GOAL OF THE EXERCISE: Write each line exactly as it stands, from the line containing "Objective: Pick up" through the end of the data.

· · · ·

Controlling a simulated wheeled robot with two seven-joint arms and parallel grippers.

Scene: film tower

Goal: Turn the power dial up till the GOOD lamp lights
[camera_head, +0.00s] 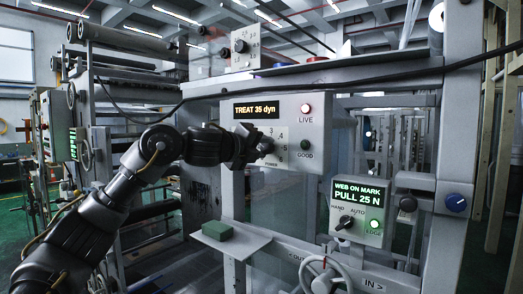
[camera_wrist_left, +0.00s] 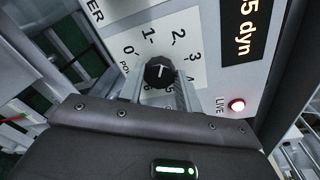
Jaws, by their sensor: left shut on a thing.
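The gripper and wrist partly cover the dial and scale there. The treat panel (camera_head: 285,110) reads "TREAT 35 dyn". The GOOD lamp (camera_head: 305,144) is dark. The LIVE lamp (camera_head: 306,110) above it glows red. My right gripper is in neither view.
A lower control box (camera_head: 345,212) reads "WEB ON MARK PULL 25 N", with a lit green EDGE lamp (camera_head: 374,225). A green block (camera_head: 217,230) lies on a small shelf below my left arm. A black cable (camera_head: 400,78) runs above the treat panel.

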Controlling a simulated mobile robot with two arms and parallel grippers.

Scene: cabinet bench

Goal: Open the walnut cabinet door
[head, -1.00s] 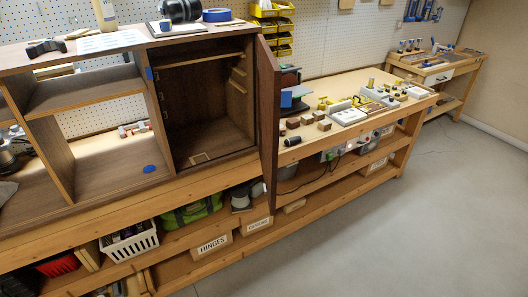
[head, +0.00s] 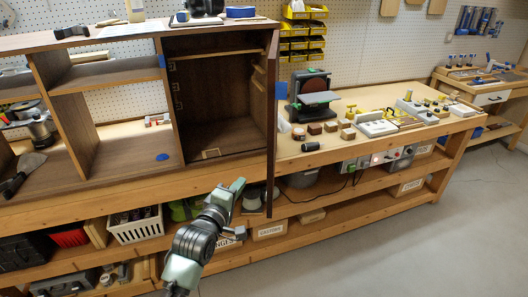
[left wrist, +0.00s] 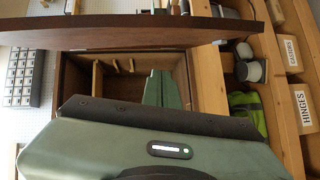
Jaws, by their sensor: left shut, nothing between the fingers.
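The walnut cabinet (head: 172,100) stands on the wooden bench with its right compartment (head: 220,90) uncovered. Its door (head: 272,125) stands open, seen nearly edge-on at the compartment's right side and reaching below the bench top's front edge. My left gripper (head: 238,186) is shut and empty, in front of the bench below the compartment and to the left of the door. In the left wrist view, the fingers (left wrist: 163,88) show against the open compartment (left wrist: 115,85), with the dark door (left wrist: 130,38) crossing above them. Contact with the door cannot be seen. My right gripper is out of view.
On the bench to the right stand a disc sander (head: 312,92), small wood blocks (head: 315,129) and a power strip (head: 364,163) on the front. The shelf below holds a white basket (head: 134,226) and labelled boxes (head: 268,230). The floor at right is clear.

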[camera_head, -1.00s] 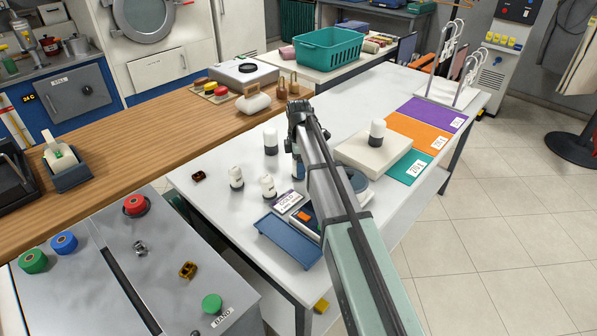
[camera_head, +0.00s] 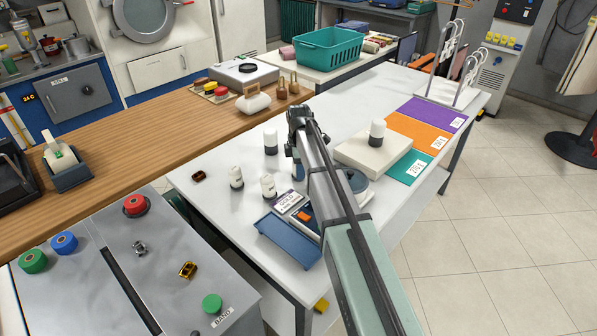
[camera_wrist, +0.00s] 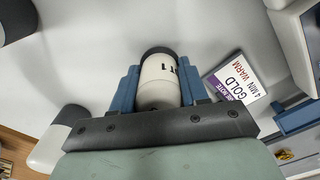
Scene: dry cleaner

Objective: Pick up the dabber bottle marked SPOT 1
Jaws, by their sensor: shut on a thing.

· · · ·

EXERCISE RESPONSE:
Objective: Pick up the dabber bottle marked SPOT 1
Jaws, by their sensor: shut on a thing.

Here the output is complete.